(Records of robot tool calls)

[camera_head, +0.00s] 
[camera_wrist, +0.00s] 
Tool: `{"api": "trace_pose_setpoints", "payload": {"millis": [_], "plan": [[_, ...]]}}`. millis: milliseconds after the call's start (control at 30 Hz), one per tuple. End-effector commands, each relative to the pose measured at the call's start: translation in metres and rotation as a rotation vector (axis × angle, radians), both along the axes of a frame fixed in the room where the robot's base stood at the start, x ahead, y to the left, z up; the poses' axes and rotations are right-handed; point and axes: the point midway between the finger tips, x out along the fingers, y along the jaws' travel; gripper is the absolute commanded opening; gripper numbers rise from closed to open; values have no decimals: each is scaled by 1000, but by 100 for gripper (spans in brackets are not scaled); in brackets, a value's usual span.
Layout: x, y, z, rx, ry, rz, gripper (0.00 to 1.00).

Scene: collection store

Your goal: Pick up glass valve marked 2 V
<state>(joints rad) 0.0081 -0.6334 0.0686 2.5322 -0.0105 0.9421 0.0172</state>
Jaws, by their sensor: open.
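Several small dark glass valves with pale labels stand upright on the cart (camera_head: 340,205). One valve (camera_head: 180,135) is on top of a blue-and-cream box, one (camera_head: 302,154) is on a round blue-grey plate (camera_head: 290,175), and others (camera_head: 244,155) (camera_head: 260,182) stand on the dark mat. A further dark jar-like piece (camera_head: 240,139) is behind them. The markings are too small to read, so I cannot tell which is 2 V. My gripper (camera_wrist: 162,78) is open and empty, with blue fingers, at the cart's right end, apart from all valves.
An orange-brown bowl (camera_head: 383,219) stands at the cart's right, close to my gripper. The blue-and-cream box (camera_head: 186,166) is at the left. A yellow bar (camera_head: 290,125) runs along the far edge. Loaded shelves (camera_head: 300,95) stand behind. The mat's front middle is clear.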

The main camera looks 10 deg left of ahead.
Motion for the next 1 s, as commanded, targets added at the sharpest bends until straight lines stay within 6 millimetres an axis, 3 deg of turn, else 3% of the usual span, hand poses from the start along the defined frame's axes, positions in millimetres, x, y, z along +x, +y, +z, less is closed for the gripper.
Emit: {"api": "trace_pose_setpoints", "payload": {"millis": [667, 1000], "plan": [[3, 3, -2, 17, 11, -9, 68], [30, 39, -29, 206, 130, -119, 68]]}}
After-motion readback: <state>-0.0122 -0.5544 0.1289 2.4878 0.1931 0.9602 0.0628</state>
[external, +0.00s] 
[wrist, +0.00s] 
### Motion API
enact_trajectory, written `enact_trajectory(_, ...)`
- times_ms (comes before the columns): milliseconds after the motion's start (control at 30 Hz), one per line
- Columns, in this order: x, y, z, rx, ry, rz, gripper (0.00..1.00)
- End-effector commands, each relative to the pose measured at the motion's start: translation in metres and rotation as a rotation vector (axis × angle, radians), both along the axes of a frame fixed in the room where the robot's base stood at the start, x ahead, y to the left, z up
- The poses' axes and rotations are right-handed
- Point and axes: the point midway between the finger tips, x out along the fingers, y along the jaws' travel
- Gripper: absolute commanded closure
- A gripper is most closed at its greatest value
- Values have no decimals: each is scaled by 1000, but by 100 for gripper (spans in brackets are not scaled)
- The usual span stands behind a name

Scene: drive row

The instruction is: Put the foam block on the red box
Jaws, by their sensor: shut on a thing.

* [CHALLENGE]: Output exactly the leading lines of the data, up to and including the line marked by "<state>(joints rad) 0.0081".

* [RESPONSE BELOW]:
[camera_head, +0.00s] 
[camera_wrist, +0.00s] 
Tool: `{"api": "trace_pose_setpoints", "payload": {"millis": [_], "plan": [[_, ...]]}}`. millis: milliseconds after the call's start (control at 30 Hz), one per tuple. End-effector commands, each relative to the pose measured at the call's start: translation in metres and rotation as a rotation vector (axis × angle, radians), both along the axes of a frame fixed in the room where the robot's base stood at the start, x ahead, y to the left, z up; the poses' axes and rotations are right-handed; point and axes: the point midway between the finger tips, x out along the fingers, y along the jaws' travel; gripper is the absolute commanded opening; gripper numbers rise from closed to open; values have no decimals: each is scaled by 1000, but by 100 for gripper (spans in brackets are not scaled); in brackets, a value's usual span.
Layout: x, y, z, rx, ry, rz, gripper (0.00 to 1.00).

Scene: collection store

Your goal: Pick up glass valve marked 2 V
<state>(joints rad) 0.0081 -0.6334 0.0686 2.5322 -0.0105 0.9421 0.0172</state>

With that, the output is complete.